▶ _OBJECTIVE_: From the listing below, return each line that includes "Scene".

▶ _DATA RECORDS_:
........
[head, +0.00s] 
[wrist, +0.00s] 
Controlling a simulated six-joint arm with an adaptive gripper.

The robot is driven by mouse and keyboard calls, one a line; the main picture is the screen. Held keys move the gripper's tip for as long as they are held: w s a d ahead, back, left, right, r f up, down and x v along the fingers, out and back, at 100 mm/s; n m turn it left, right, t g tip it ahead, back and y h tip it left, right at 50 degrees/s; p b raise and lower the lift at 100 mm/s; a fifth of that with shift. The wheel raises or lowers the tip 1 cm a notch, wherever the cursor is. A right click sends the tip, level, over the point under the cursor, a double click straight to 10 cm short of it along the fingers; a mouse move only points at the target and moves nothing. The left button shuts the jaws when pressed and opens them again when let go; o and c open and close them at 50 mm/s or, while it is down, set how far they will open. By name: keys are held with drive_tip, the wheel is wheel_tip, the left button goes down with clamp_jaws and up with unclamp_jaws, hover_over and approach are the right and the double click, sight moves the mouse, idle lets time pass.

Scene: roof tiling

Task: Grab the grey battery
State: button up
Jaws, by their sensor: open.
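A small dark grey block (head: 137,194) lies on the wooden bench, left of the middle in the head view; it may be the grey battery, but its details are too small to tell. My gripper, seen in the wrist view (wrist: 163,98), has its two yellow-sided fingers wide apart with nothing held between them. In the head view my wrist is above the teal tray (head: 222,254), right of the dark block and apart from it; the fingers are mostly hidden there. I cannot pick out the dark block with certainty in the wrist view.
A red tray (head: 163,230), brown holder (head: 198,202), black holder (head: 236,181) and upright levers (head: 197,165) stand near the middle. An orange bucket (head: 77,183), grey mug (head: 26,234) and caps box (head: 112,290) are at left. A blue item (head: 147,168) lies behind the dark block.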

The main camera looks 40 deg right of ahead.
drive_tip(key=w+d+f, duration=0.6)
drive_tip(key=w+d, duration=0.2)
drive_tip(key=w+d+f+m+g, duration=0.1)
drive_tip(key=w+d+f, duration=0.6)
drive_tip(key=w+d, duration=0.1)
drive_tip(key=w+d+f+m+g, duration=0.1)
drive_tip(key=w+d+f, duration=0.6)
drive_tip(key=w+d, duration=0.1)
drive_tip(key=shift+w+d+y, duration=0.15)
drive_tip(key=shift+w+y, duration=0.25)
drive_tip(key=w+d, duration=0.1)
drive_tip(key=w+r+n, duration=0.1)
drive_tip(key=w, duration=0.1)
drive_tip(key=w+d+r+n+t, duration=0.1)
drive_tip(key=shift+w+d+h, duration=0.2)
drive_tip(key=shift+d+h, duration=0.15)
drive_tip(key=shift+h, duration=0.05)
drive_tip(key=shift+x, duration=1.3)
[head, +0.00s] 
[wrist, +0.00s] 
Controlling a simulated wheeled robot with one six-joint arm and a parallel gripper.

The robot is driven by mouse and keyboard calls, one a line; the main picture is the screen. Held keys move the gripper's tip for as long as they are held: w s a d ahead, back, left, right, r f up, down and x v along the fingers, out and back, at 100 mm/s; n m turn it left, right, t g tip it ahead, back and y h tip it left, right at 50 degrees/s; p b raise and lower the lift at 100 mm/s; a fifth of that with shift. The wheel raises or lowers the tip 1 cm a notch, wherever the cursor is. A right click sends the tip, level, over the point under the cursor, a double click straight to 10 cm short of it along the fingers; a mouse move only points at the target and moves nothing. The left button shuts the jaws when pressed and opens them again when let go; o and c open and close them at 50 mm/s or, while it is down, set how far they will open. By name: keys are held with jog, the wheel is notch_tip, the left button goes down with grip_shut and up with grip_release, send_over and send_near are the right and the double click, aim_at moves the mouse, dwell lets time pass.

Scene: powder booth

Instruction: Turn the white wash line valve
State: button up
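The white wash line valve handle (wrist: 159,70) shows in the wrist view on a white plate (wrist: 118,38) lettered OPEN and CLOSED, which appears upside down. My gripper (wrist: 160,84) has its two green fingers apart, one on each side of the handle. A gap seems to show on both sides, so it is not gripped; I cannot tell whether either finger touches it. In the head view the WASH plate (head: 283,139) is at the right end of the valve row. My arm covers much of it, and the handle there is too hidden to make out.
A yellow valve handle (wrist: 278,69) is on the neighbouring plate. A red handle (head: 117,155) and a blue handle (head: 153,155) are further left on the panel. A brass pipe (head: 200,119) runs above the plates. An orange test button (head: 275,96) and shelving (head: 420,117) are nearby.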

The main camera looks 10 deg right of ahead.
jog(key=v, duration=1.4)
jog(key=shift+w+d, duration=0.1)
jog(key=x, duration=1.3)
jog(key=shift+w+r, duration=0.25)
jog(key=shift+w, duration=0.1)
........
▶ _TASK ANSWER_:
Scene: roof tiling
Scene: powder booth

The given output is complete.